Im Vorfeld der E10-Einführung war über höhere Preise für Superbenzin spekuliert worden. "Erfahrungsgemäß kann eine höhere Nachfrage nach Ethanol als Folge der E10-Einführung zu einem Preisanstieg am Markt führen", hieß es von der OMV auf APA-Anfrage. Der Branchenverband beruhigt aber. "Die Preise orientieren sich an der E10-Notierung, die nur geringfügig höher liegt als die E5-Notierung", sagte die Geschäftsführerin des Mineralöl-Fachverbands. "Zu beachten ist allerdings, dass für die Bildung der Tankstellenpreise mehrere verschiedene Faktoren ausschlaggebend sind, insbesondere auch Angebot und Nachfrage."
Bioethanol aus Österreich
Österreich kann seinen Bioethanol-Bedarf selbst decken. Der heimische Frucht-, Stärke- und Zuckerkonzern Agrana betreibt seit 2008 in Pischelsdorf (NÖ) eine große Bioethanolanlage und stellt aus dem Stärkeanteil von Futtergetreide (Mais, Weizen) Ethanol her, mit dem Eiweißanteil wird Eiweißfutter produziert. "Beim Einsatz von biogenen Kraftstoffen gilt es immer zu berücksichtigen, dass nicht für die Lebensmittelversorgung benötigte landwirtschaftliche Fläche genutzt werden", erklärte das Umwelt- und Verkehrsministerium.
Aus diesem Grund sei es sinnvoll, Abfallprodukte aus anderen Prozessen für die Herstellung der Kraftstoffe zu nutzen. "In Österreich tut das etwa das Unternehmen Agrana, die schon seit Jahren Bioethanol aus Abfallstoffen erzeugt", so das Ministerium.

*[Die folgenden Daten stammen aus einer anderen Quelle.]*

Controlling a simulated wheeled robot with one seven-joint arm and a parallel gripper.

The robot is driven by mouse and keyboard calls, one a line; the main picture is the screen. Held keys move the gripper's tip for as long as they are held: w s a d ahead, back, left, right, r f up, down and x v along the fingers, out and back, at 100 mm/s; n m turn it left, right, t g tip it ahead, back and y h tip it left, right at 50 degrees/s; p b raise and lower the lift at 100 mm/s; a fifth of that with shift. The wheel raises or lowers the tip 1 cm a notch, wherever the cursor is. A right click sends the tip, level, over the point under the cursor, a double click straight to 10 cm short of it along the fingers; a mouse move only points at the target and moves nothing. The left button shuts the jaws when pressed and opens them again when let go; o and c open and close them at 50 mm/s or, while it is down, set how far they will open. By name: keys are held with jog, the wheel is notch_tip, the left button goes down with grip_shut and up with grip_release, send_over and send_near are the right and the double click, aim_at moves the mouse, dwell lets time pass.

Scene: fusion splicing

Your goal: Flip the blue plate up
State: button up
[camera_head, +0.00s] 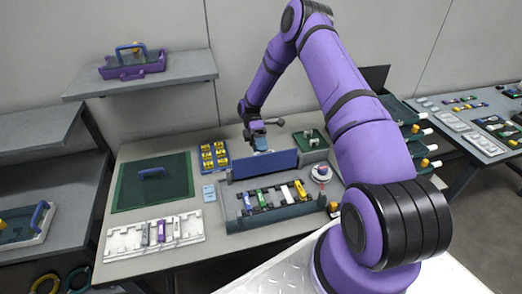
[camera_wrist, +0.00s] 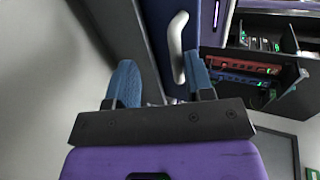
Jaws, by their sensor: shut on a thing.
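The blue plate (camera_head: 281,161) stands roughly upright along the back of the grey splicing station on the table. The handle is close to the right finger. The jaws are shut on the blue plate, seemingly at its handle; the exact contact is partly hidden.
In front of the plate, a dark rack (camera_head: 270,198) holds several coloured pieces. A green mat (camera_head: 125,192) lies at left, a white tray (camera_head: 125,240) at front left, and a blue tray of yellow parts (camera_head: 213,157) beside the station. A red-topped round item (camera_head: 321,171) stands at right.

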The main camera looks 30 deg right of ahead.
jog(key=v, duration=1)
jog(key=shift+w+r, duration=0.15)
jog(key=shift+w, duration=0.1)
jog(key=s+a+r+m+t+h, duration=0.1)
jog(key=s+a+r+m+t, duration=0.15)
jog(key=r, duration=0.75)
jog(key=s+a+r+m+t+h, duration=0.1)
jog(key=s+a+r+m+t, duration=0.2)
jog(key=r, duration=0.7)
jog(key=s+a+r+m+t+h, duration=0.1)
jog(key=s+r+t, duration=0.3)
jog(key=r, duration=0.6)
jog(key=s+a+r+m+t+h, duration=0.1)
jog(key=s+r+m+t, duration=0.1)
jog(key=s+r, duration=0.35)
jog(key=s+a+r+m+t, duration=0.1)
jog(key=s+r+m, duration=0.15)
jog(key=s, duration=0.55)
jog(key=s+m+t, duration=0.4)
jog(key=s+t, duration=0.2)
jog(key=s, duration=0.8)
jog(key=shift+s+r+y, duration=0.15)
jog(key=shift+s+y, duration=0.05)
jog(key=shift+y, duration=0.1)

Die dort produzierten Mengen seien jedenfalls für den Einsatz von E10 in Österreich ausreichend und es müssten keine zusätzlichen Rohstoffe verarbeitet werden.
Aus Bioabfallprodukten
Seit Ende 2020 wird auch Bioethanol aus Holzzucker in der Zellstofffabrik von Austrocel in Hallein (Salzburg) gewonnen. Hierbei handelt es sich um Bioethanol aus der sogenannten "Zweiten Generation", also Ethanol, das aus Bioabfallprodukten erzeugt wird. Von der "Ersten Generation" ist die Rede, wenn für die Produktion ausschließlich Stoffe gebraucht werden, die auch in der Lebensmittelindustrie zum Einsatz kommen.